* begin *

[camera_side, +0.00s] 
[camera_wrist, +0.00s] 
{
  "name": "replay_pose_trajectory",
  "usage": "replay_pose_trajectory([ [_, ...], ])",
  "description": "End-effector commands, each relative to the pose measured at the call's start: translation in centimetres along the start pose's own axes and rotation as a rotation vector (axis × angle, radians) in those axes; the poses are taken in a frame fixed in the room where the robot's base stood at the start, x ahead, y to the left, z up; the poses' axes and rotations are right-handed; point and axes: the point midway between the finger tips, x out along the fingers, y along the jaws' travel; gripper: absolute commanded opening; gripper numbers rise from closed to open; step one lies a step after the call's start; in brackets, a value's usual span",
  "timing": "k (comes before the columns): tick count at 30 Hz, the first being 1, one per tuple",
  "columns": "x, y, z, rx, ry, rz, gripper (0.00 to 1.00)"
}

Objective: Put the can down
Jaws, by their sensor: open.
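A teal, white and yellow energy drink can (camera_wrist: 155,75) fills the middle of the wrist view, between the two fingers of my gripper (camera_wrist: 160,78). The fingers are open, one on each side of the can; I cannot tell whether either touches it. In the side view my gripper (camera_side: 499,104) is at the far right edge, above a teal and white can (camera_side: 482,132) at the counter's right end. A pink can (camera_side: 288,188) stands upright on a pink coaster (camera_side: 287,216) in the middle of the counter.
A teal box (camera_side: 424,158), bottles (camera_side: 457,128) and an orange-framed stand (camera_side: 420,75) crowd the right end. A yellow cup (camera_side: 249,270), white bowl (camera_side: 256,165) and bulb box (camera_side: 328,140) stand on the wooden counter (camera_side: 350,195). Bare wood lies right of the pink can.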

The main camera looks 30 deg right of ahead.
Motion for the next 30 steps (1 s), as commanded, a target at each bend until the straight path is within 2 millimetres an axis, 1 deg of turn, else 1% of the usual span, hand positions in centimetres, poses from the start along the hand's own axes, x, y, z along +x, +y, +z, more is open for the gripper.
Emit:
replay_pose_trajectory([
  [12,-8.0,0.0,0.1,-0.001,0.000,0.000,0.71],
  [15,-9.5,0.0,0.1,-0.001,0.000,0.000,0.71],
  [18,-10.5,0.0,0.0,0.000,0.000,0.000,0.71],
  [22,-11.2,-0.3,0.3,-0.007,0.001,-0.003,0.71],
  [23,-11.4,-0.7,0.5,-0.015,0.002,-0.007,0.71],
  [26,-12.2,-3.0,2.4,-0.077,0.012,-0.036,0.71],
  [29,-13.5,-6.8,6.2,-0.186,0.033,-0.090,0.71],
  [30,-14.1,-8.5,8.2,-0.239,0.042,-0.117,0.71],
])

* end *

--- Aim of the exercise ---
Retype the material in full, character for character.

--- Expected answer ---
[camera_side, +0.00s] 
[camera_wrist, +0.00s] 
{
  "name": "replay_pose_trajectory",
  "usage": "replay_pose_trajectory([ [_, ...], ])",
  "description": "End-effector commands, each relative to the pose measured at the call's start: translation in centimetres along the start pose's own axes and rotation as a rotation vector (axis × angle, radians) in those axes; the poses are taken in a frame fixed in the room where the robot's base stood at the start, x ahead, y to the left, z up; the poses' axes and rotations are right-handed; point and axes: the point midway between the finger tips, x out along the fingers, y along the jaws' travel; gripper: absolute commanded opening; gripper numbers rise from closed to open; step one lies a step after the call's start; in brackets, a value's usual span",
  "timing": "k (comes before the columns): tick count at 30 Hz, the first being 1, one per tuple",
  "columns": "x, y, z, rx, ry, rz, gripper (0.00 to 1.00)"
}

Objective: Put the can down
Jaws, by their sensor: open.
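A teal, white and yellow energy drink can (camera_wrist: 155,75) fills the middle of the wrist view, between the two fingers of my gripper (camera_wrist: 160,78). The fingers are open, one on each side of the can; I cannot tell whether either touches it. In the side view my gripper (camera_side: 499,104) is at the far right edge, above a teal and white can (camera_side: 482,132) at the counter's right end. A pink can (camera_side: 288,188) stands upright on a pink coaster (camera_side: 287,216) in the middle of the counter.
A teal box (camera_side: 424,158), bottles (camera_side: 457,128) and an orange-framed stand (camera_side: 420,75) crowd the right end. A yellow cup (camera_side: 249,270), white bowl (camera_side: 256,165) and bulb box (camera_side: 328,140) stand on the wooden counter (camera_side: 350,195). Bare wood lies right of the pink can.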

The main camera looks 30 deg right of ahead.
Motion for the next 30 steps (1 s), as commanded, a target at each bend until the straight path is within 2 millimetres an axis, 1 deg of turn, else 1% of the usual span, hand positions in centimetres, poses from the start along the hand's own axes, x, y, z along +x, +y, +z, more is open for the gripper.
Emit:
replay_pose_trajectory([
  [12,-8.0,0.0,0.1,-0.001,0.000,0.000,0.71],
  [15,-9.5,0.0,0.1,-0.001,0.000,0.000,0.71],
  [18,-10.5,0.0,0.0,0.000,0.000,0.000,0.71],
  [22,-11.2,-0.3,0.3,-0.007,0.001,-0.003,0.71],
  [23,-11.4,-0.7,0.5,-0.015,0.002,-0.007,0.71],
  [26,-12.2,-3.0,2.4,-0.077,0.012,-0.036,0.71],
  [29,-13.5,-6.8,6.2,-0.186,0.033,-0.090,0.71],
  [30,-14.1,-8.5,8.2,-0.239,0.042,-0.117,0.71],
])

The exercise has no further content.